Finding the regularization parameter optimal value is equivalent to finding a maximum. But since only the location of the maximum (not its value) is of interest, any curve that peaks at the same location than the log-likelihood can be used.

Implicitely, the curve whose maximum is sought is supposed to be obtained after convergence for any value of alpha. This is never the case in practice: a stopping criterion has to be used. In the present implementation, the variation criterion gives results that seem to be consistent with what would be obtained at convergence (that is: the log-likelihood-vs-alpha curve seems to be close to convergence). This can be pushed one step further: any stopping criterion that gives the same maximum location can be used instead.
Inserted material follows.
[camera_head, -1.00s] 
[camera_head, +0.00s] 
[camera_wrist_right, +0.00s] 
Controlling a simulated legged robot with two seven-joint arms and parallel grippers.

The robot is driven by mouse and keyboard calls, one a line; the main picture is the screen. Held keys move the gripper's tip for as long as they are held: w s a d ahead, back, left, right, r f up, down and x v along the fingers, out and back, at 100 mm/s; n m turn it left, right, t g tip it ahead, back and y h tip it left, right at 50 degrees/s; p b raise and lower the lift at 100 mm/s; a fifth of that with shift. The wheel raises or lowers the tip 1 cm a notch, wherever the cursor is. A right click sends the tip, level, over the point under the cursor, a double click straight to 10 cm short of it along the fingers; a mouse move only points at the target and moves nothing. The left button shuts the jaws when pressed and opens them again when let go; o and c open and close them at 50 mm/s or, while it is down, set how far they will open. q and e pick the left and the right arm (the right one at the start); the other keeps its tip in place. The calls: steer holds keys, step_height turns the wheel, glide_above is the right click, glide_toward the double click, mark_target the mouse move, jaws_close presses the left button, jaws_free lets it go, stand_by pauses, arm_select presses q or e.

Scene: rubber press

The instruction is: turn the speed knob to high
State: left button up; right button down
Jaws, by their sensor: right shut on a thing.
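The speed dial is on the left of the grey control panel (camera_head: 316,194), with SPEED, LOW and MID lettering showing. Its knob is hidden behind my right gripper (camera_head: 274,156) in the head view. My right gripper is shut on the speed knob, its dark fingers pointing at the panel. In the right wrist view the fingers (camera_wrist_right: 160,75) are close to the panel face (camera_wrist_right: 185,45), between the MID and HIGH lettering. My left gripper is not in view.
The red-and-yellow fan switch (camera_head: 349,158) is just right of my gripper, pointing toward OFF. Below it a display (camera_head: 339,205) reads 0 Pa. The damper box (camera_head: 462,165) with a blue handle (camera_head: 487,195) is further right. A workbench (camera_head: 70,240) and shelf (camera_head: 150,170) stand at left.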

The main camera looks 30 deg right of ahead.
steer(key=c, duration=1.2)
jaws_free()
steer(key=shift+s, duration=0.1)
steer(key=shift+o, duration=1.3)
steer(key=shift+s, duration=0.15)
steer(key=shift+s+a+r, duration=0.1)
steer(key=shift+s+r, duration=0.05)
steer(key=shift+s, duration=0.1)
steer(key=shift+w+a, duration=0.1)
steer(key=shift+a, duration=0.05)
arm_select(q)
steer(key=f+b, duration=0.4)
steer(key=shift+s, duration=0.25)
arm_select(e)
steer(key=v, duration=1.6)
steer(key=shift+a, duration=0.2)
We stress that only the location is important: the curve can be anything apart from that.

It was found that stopping iteration just after the log-likelihood has reached a maximum works in most cases. The obtained log-likelihood vs alpha curve is different, but its maximum is the same as with the variation criterion stopping. It is also faster (2 times to 4 times in our tests).

In more detail: for a given value of alpha, start optimization. After each step, compute the log-likelihood on the test set. If the current value is smaller than the previous one, then stop. The variation criterion is also computed for the rare cases when the log-likelihood never decreases, and a maximum number of iterations is enforced, to limit the time spent optimizing in any case.

It is possible to disable the first criterion with the early_stopping keyword in GroupSparseCovarianceCV. In that case, only the two latter criteria are used. This provides a mean to test for the validity of the heuristic.